## BEGIN
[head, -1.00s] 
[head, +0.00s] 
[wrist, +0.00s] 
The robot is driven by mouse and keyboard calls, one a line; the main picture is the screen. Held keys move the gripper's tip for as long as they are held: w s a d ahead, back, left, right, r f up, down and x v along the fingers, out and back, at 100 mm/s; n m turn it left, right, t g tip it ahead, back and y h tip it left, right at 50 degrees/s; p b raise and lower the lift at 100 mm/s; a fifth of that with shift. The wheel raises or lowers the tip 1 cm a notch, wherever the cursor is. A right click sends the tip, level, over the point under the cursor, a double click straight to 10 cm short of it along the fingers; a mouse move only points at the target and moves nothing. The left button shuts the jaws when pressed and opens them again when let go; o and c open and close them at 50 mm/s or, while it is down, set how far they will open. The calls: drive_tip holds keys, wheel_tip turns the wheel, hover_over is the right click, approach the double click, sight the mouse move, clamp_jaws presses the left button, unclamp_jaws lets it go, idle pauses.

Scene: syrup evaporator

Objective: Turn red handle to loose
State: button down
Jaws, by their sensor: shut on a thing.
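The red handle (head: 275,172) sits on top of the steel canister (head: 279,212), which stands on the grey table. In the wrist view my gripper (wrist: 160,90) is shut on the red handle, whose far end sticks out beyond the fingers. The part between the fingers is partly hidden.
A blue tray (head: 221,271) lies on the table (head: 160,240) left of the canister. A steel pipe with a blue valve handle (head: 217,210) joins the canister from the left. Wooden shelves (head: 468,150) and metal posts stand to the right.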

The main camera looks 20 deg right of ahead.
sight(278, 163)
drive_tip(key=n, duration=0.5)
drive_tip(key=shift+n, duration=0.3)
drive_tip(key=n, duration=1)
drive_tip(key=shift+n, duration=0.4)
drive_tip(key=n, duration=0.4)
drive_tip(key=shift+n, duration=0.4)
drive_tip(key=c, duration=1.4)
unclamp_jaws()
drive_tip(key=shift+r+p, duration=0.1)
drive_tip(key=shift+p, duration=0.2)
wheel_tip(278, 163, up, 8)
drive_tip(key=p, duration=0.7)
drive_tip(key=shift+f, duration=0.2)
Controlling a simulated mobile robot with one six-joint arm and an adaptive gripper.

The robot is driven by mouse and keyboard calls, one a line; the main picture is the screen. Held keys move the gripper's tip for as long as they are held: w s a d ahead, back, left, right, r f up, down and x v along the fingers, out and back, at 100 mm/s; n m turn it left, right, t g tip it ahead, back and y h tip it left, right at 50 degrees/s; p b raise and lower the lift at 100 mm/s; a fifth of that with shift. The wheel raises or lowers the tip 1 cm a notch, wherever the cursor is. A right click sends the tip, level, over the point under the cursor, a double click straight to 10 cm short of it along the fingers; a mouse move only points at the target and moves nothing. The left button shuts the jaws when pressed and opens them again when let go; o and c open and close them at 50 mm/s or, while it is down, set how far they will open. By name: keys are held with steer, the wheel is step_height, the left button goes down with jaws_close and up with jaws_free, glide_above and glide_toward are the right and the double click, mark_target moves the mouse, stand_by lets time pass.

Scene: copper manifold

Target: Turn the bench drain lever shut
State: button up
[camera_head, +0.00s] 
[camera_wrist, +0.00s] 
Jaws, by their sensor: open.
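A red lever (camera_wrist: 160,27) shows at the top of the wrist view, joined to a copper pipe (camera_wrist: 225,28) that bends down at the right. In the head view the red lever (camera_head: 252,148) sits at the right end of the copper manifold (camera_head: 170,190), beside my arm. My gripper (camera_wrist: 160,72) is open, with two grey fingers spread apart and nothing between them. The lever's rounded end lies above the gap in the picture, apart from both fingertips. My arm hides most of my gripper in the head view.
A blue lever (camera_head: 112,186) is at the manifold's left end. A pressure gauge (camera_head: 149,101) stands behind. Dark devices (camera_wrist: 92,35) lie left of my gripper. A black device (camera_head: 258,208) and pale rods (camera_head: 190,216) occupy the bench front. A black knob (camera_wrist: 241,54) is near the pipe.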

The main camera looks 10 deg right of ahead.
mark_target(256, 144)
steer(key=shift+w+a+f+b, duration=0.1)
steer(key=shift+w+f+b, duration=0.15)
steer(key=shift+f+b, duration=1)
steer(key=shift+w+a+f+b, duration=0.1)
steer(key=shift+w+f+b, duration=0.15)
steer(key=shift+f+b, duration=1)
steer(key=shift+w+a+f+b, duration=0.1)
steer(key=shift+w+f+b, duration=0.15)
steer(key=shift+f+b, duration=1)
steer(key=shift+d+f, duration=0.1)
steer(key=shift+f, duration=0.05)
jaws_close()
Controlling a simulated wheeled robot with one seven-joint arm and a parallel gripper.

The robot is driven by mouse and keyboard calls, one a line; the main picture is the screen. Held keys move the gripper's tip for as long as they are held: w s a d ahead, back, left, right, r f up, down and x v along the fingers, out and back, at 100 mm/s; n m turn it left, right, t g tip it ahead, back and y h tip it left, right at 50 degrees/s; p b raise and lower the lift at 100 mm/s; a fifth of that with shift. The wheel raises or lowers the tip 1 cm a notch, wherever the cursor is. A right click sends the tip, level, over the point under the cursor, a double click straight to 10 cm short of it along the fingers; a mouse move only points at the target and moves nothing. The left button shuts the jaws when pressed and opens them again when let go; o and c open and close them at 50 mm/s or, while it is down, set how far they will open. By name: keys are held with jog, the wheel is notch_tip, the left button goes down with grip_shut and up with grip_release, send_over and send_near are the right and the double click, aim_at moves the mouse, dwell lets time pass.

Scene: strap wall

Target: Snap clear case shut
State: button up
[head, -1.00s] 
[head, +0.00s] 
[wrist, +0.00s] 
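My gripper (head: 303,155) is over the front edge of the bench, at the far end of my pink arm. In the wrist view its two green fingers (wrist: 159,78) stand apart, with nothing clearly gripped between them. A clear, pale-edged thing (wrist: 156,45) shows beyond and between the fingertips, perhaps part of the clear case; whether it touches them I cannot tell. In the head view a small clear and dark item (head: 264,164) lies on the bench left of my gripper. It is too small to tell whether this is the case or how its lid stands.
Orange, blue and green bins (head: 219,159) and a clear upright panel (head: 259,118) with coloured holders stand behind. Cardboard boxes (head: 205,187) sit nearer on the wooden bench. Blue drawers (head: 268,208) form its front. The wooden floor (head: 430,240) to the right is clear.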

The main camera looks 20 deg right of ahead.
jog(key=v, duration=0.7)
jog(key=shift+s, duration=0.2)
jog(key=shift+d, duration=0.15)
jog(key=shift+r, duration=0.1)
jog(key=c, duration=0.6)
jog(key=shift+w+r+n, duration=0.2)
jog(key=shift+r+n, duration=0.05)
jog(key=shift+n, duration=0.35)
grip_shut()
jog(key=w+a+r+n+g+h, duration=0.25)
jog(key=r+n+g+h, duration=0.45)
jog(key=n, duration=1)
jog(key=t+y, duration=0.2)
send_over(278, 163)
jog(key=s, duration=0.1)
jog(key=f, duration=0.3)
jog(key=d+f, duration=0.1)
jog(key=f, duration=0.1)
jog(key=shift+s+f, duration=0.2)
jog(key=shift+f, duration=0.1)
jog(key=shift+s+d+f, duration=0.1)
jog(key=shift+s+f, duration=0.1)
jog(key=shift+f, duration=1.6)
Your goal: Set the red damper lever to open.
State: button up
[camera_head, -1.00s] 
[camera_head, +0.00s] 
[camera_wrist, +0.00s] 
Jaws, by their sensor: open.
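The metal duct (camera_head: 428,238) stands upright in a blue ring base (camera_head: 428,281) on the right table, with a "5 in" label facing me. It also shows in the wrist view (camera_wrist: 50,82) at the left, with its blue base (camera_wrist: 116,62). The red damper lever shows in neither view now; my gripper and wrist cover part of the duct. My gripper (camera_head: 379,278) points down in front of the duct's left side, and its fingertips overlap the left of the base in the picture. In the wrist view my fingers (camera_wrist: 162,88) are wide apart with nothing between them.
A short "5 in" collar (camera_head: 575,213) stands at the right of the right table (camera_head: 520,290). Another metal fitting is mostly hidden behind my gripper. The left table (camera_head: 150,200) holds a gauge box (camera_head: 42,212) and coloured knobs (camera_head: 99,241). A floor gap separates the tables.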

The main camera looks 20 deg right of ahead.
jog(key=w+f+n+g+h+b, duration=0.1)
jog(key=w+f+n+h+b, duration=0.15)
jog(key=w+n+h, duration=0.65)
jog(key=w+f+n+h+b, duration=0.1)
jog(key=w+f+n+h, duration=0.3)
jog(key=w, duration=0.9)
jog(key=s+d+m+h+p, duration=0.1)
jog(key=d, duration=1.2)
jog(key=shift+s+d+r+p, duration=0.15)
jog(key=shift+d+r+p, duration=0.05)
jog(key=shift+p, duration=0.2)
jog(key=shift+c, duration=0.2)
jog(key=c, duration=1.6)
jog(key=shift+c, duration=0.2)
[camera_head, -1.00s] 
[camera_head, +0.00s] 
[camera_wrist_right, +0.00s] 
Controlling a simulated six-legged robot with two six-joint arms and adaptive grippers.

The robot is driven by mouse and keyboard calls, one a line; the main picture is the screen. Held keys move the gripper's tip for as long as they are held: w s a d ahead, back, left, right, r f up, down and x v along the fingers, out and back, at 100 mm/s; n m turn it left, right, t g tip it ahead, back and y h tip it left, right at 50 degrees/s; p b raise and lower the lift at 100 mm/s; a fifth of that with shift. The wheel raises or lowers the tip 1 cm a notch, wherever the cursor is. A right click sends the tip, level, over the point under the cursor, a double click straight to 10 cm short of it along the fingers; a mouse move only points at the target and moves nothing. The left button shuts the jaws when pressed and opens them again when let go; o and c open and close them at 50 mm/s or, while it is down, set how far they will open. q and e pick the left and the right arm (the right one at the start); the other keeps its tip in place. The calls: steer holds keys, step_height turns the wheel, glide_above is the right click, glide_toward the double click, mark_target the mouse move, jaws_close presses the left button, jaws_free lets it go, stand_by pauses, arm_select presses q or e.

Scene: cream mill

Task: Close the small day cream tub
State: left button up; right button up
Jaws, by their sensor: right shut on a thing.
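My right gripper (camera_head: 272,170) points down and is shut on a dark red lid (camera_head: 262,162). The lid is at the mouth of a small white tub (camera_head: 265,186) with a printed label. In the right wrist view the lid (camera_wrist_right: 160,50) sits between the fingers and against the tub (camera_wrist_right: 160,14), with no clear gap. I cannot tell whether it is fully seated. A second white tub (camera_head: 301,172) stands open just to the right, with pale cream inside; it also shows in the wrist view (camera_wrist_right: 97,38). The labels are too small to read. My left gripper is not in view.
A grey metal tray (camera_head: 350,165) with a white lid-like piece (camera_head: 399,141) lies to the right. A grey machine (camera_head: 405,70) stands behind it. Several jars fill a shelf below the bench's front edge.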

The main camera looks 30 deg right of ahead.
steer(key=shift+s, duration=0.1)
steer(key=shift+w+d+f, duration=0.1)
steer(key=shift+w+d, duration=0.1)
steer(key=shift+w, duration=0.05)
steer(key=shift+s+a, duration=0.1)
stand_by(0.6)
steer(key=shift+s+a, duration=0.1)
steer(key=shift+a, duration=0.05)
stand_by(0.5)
## END
▶ [Exercise] Filter out all lines lacking the word "Scene" and copy the rest.

▶ [Solved exercise]
Scene: syrup evaporator
Scene: copper manifold
Scene: strap wall
Scene: cream mill

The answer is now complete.